漢検のリピート受検はお休みしていますが、日本語を愛し、奥深い言葉の世界をさまよっています。

【凹凸(おうとつ)】  【凸凹(でこぼこ)】

2016-03-13 19:20:23 | 雑記
 【凹】 と 【凸】。これぞ象形文字という感じで、私の感覚では、「漢字」と言うよりかなり「記号」に近いです。(笑)

 きょうはこの 【凹】 と 【凸】 の読みについて。ちなみにどちらも常用漢字ですね。表題に書いた二つの熟語、 【凹凸(おうとつ】 は普通に音読みですが、【凸凹(でこぼこ)】 は熟字訓です。


【凹】   (「漢検 漢字辞典」初版 P.109/第二版 P.111)
音 : オウ
訓 : くぼ・む  へこ・む  (へこ・ます) 
 「へこ・ます」は、「辞典」初版にはなく第二版で新たに採録された読み。もちろん「漢検要覧」にはもともとありますが、まあ「へこ・む」とは読むが「へこ・ます」とは読まない、なんてことはないですから、余り気にすることでもないですね。 


【凸】   (P.1165/P.1175)
音 : トツ
訓 : でこ



 常用漢字表に採録されているのはどちらの漢字も音読みのみで、上に書いた訓読みはすべて表外読みです。その表外読みまで含めても、 【凸】 に「でこ」の読みはあるものの、【凹】 に「ぼこ」の読みはなく、【凸凹】 を「でこぼこ」と読むのは熟字訓ということになります。【凸凹】 は「辞典」の見出し語ですが、実際にそこでも熟字訓の扱いになっています。「でこ」を訓読みとして認識するなら「ぼこ」もそうすれば良いのにと思ったのですが、それに対する説明が、大修館書店HP内の「漢字文化資料館 漢字Q&A No.444」にちゃんと載っていました。その部分を引用してみましょう。
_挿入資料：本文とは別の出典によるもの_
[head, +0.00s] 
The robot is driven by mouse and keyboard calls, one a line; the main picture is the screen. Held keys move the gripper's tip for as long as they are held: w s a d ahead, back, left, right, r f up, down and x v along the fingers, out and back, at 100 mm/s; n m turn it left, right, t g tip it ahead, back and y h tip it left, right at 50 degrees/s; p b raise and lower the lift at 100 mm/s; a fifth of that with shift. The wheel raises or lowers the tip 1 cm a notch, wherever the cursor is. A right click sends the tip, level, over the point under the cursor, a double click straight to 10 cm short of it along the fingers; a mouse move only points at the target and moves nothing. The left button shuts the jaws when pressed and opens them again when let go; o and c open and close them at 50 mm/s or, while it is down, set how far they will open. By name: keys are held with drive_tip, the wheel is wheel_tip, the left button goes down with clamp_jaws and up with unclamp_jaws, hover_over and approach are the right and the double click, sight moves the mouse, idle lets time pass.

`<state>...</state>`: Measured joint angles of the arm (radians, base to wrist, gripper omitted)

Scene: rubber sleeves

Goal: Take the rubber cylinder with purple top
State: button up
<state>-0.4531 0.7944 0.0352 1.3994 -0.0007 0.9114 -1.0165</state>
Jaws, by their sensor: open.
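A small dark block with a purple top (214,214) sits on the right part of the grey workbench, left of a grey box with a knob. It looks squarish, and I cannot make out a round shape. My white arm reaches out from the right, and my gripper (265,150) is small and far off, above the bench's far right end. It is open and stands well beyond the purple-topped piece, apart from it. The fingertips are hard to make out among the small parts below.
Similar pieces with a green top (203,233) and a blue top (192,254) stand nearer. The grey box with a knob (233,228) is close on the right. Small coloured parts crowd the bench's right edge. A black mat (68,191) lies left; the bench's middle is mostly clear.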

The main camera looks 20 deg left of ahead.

------------------------------------

「凸凹=でこぼこ」なら、「凸=でこ」「凹=ぼこ」と分解できそうなものですが、話はそう簡単でもないのです。なぜなら、「ぼこ」ということばそのものの存在が、ちょっとアヤシイからです。よく考えてみると、「突き出ている」という意味の「でこ」には「おでこ」などの用例がありますが、「へっこんでいる」という意味の「ぼこ」は、単独で使われることはまずありません。つまり、「でこぼこ」は「でこぼこ」で1つのことばであって、それ以上に分解できるものでない (後略)

------------------------------------

 なるほど納得、ですね。(ただし、上記のQ&Aは、【凸】 の「でこ」も、訓読みとは認識していない立場で書かれています。念のため。)


 この「漢字文化資料館」、本ブログのブックマークの先頭にも載せさせていいただいていますが、以前にもご紹介しました通り、特にこの「Q&A」は読みごたえ十分です。漢検の得点戦略とは別物ですが、ご興味のある方はご一読されてみてはいかがでしょうか。